TO DO —
Consider the listing below. Extract exactly the lines from the line containing "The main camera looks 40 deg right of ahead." to the line containing "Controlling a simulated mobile", both included.

Dataset rows

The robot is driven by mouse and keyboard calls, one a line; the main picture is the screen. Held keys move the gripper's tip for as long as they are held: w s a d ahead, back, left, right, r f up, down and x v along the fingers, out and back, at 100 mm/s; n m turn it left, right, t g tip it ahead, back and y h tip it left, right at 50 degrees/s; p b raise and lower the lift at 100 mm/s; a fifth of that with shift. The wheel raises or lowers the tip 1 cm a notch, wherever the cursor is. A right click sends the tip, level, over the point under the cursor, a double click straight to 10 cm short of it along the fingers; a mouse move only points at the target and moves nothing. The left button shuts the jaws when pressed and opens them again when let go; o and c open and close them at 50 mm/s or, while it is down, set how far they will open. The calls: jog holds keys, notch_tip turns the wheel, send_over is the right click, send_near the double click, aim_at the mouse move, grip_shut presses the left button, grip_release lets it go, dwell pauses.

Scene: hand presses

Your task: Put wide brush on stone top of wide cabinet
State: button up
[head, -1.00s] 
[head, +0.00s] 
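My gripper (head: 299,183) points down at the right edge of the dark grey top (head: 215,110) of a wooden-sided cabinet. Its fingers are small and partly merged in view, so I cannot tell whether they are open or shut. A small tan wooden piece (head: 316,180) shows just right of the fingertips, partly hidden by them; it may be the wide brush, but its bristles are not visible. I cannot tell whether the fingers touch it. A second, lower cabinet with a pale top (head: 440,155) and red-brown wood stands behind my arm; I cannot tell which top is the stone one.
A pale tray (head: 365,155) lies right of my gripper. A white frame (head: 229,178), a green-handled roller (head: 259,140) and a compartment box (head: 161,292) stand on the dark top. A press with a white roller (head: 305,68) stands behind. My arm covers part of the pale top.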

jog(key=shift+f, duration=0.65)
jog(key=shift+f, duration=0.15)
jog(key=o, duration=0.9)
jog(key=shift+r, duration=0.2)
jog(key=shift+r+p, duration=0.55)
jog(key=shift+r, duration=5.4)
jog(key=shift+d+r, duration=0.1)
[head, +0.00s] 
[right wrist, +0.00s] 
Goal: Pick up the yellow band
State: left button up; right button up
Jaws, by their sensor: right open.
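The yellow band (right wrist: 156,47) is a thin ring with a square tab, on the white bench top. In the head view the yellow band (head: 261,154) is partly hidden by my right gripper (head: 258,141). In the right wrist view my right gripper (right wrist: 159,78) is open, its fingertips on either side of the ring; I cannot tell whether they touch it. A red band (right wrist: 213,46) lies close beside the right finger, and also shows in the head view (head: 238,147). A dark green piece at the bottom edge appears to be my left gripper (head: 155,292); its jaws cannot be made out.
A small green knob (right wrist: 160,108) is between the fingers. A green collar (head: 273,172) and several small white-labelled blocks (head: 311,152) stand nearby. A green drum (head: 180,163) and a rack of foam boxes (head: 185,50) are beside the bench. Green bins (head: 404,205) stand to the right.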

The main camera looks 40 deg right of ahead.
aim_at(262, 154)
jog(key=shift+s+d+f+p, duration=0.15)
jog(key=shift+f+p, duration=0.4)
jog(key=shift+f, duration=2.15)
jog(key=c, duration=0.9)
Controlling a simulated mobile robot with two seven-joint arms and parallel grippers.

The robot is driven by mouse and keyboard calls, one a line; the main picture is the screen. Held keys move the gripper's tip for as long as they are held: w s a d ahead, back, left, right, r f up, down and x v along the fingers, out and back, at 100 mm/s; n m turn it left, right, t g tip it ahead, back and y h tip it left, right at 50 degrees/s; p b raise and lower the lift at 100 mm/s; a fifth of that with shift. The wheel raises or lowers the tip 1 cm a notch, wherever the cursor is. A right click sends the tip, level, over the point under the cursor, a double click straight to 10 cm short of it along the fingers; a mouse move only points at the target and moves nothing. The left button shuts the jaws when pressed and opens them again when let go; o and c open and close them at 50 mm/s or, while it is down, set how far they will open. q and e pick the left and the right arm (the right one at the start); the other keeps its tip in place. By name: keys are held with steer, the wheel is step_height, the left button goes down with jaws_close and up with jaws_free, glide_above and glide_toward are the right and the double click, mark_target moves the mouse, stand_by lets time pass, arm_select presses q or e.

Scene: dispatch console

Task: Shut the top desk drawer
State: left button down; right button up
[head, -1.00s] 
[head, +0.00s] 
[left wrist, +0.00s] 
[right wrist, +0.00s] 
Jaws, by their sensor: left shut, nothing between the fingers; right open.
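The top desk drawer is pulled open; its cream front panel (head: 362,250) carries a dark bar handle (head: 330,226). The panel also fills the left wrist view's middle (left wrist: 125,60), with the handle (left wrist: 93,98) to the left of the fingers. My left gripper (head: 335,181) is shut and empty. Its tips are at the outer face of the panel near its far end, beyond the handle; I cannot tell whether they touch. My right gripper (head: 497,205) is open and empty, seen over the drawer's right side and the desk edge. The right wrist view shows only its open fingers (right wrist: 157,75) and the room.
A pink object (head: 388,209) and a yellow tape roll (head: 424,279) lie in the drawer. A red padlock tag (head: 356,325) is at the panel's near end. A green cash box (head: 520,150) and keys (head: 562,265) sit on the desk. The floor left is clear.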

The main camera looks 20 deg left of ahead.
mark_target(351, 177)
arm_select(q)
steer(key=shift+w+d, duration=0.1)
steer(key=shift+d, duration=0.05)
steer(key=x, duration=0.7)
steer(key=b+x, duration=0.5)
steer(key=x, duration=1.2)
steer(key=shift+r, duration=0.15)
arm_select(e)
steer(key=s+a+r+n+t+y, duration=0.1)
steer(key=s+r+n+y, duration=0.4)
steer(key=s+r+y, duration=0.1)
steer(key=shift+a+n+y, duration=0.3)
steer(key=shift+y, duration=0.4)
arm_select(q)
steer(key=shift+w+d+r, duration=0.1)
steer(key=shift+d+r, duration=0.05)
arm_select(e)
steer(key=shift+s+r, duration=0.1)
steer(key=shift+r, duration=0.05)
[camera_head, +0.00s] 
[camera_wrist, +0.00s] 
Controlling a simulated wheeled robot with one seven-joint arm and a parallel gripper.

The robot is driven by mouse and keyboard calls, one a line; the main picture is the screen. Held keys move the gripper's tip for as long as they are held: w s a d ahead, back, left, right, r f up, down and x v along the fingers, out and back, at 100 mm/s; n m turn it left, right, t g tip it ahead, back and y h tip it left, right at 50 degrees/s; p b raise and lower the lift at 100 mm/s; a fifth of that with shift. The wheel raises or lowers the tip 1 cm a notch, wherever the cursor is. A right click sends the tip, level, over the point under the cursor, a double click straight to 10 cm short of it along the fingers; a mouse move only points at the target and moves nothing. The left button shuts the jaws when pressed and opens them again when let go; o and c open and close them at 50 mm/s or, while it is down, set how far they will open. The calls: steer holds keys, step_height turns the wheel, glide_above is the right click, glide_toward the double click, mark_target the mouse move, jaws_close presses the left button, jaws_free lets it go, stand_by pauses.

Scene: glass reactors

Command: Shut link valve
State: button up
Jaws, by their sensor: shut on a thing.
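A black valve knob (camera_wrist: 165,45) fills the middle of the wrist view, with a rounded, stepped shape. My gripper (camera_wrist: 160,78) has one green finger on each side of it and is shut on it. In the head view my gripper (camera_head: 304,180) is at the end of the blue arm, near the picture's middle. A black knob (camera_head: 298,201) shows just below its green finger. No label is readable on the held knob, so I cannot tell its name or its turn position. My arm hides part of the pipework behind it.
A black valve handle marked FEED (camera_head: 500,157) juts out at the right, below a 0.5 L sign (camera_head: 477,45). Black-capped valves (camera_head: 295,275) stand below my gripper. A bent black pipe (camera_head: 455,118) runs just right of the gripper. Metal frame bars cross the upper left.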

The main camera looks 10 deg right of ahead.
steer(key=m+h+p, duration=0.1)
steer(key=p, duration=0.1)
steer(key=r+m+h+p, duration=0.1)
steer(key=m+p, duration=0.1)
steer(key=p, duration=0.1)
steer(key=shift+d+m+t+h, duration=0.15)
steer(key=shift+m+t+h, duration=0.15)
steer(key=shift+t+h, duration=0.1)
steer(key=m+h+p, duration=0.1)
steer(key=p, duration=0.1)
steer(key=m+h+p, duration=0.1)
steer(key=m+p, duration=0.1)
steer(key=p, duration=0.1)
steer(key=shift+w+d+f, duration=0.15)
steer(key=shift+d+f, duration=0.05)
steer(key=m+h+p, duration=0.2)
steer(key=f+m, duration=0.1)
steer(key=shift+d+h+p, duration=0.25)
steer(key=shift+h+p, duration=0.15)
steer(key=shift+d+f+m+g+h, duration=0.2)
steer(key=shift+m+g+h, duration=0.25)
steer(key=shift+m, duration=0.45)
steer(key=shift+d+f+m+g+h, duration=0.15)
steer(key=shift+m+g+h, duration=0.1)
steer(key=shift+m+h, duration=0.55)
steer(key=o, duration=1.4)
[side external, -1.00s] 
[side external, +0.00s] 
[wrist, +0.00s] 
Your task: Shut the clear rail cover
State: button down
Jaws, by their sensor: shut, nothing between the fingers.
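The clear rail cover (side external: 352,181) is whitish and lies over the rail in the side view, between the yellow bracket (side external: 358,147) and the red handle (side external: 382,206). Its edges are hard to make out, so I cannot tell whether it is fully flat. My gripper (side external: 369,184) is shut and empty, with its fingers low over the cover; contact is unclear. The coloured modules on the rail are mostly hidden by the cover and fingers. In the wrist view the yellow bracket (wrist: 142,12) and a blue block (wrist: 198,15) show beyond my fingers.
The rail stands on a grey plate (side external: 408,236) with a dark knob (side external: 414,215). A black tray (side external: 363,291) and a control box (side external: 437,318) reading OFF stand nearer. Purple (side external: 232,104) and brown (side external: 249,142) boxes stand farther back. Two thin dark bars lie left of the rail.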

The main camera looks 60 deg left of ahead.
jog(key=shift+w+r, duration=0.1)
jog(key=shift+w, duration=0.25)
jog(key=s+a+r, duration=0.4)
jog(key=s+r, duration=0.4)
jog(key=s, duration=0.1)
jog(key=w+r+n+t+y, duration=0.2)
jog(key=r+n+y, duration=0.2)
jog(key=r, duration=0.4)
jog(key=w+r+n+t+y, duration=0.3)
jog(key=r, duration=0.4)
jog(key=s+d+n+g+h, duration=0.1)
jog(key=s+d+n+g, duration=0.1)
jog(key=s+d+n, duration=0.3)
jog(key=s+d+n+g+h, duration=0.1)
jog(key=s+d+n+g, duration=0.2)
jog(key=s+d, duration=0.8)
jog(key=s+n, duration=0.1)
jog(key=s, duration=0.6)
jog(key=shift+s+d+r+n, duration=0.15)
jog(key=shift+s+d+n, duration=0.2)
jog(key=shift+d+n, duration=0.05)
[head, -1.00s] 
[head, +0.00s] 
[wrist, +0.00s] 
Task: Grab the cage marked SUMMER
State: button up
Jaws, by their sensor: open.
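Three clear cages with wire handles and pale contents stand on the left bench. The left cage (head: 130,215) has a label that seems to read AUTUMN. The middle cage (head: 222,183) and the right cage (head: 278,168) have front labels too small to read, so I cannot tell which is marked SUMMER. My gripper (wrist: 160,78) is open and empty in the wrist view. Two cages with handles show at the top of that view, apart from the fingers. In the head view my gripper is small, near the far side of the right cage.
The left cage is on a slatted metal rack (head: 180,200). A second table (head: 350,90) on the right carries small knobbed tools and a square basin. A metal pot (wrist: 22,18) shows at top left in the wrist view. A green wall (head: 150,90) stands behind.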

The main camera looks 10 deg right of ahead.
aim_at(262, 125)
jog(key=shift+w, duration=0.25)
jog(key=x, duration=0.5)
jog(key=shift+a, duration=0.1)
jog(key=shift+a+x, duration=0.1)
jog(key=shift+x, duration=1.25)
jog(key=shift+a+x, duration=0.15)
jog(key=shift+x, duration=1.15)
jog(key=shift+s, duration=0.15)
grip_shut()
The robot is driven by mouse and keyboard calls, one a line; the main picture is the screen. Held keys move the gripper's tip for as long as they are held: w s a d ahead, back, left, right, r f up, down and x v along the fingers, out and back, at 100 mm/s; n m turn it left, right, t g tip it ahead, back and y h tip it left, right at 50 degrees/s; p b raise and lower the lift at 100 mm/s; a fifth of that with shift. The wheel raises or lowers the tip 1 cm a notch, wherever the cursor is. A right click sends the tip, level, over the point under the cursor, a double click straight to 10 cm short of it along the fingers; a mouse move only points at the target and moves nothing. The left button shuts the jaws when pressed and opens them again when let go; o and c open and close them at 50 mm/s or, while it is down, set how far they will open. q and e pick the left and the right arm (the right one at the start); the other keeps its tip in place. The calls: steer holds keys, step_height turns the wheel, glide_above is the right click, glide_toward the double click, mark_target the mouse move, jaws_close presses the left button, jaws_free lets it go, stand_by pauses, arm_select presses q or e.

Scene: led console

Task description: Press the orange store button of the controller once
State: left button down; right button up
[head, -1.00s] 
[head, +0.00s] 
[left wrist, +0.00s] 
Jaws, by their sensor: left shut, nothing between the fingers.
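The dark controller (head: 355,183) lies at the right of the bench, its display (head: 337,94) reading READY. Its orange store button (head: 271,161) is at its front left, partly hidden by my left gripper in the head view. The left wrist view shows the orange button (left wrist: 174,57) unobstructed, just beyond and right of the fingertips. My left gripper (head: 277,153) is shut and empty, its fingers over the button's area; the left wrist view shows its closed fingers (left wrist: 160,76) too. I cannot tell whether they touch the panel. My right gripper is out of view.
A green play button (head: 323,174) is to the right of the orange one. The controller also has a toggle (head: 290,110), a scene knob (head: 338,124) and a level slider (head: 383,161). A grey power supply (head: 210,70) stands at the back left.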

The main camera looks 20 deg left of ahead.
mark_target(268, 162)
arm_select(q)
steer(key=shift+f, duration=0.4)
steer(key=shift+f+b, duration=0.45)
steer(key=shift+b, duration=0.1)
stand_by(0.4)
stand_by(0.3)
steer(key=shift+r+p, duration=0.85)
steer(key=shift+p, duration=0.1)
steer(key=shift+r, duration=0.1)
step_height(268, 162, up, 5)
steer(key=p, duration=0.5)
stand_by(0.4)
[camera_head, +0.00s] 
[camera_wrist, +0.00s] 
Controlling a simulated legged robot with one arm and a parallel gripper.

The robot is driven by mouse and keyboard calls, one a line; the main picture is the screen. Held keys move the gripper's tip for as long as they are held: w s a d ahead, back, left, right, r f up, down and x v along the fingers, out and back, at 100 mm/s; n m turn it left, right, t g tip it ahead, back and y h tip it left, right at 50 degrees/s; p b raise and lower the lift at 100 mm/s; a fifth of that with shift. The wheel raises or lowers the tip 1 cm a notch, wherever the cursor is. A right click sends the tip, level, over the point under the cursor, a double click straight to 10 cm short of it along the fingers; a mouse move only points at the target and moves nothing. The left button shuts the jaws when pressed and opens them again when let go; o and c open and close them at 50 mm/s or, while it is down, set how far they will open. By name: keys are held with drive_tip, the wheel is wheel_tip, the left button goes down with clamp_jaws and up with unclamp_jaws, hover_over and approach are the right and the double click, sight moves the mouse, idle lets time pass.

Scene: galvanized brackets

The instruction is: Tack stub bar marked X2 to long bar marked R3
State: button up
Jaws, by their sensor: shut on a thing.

SOLUTION TO THIS TASK —
The main camera looks 40 deg right of ahead.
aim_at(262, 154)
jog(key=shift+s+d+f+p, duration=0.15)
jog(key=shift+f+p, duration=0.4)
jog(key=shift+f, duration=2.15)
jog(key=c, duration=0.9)
Controlling a simulated mobile robot with two seven-joint arms and parallel grippers.

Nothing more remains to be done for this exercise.